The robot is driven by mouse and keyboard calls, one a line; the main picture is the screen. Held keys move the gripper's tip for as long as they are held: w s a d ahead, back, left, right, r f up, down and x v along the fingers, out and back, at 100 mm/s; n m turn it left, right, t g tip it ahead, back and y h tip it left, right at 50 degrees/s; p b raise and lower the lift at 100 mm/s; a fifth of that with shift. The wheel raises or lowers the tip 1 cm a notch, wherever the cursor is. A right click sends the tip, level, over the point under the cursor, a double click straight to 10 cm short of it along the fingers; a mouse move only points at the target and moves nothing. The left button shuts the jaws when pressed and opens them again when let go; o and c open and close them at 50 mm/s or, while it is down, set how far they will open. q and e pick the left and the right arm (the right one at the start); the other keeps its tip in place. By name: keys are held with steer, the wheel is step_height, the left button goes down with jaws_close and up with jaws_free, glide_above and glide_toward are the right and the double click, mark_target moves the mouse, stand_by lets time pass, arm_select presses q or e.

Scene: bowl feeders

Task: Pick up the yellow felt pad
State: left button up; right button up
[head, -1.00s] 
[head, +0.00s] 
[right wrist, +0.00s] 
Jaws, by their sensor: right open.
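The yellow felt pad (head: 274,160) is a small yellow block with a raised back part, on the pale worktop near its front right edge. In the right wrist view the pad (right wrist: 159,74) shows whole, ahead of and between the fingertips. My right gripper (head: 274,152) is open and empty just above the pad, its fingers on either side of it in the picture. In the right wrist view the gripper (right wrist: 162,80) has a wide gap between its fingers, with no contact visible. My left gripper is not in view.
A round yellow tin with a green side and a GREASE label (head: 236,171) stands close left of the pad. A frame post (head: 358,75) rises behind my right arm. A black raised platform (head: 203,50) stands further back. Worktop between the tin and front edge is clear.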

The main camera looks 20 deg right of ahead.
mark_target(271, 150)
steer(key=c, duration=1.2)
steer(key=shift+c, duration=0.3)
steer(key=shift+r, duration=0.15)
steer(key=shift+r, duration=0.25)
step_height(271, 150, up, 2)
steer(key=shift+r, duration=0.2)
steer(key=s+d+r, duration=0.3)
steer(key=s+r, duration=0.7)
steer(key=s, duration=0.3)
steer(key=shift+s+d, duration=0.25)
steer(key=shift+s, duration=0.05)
......
Requirements
Quote the listing in full, please, keeping every line exact.

Reply
The robot is driven by mouse and keyboard calls, one a line; the main picture is the screen. Held keys move the gripper's tip for as long as they are held: w s a d ahead, back, left, right, r f up, down and x v along the fingers, out and back, at 100 mm/s; n m turn it left, right, t g tip it ahead, back and y h tip it left, right at 50 degrees/s; p b raise and lower the lift at 100 mm/s; a fifth of that with shift. The wheel raises or lowers the tip 1 cm a notch, wherever the cursor is. A right click sends the tip, level, over the point under the cursor, a double click straight to 10 cm short of it along the fingers; a mouse move only points at the target and moves nothing. The left button shuts the jaws when pressed and opens them again when let go; o and c open and close them at 50 mm/s or, while it is down, set how far they will open. q and e pick the left and the right arm (the right one at the start); the other keeps its tip in place. By name: keys are held with steer, the wheel is step_height, the left button goes down with jaws_close and up with jaws_free, glide_above and glide_toward are the right and the double click, mark_target moves the mouse, stand_by lets time pass, arm_select presses q or e.

Scene: bowl feeders

Task: Pick up the yellow felt pad
State: left button up; right button up
[head, -1.00s] 
[head, +0.00s] 
[right wrist, +0.00s] 
Jaws, by their sensor: right open.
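The yellow felt pad (head: 274,160) is a small yellow block with a raised back part, on the pale worktop near its front right edge. In the right wrist view the pad (right wrist: 159,74) shows whole, ahead of and between the fingertips. My right gripper (head: 274,152) is open and empty just above the pad, its fingers on either side of it in the picture. In the right wrist view the gripper (right wrist: 162,80) has a wide gap between its fingers, with no contact visible. My left gripper is not in view.
A round yellow tin with a green side and a GREASE label (head: 236,171) stands close left of the pad. A frame post (head: 358,75) rises behind my right arm. A black raised platform (head: 203,50) stands further back. Worktop between the tin and front edge is clear.

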The main camera looks 20 deg right of ahead.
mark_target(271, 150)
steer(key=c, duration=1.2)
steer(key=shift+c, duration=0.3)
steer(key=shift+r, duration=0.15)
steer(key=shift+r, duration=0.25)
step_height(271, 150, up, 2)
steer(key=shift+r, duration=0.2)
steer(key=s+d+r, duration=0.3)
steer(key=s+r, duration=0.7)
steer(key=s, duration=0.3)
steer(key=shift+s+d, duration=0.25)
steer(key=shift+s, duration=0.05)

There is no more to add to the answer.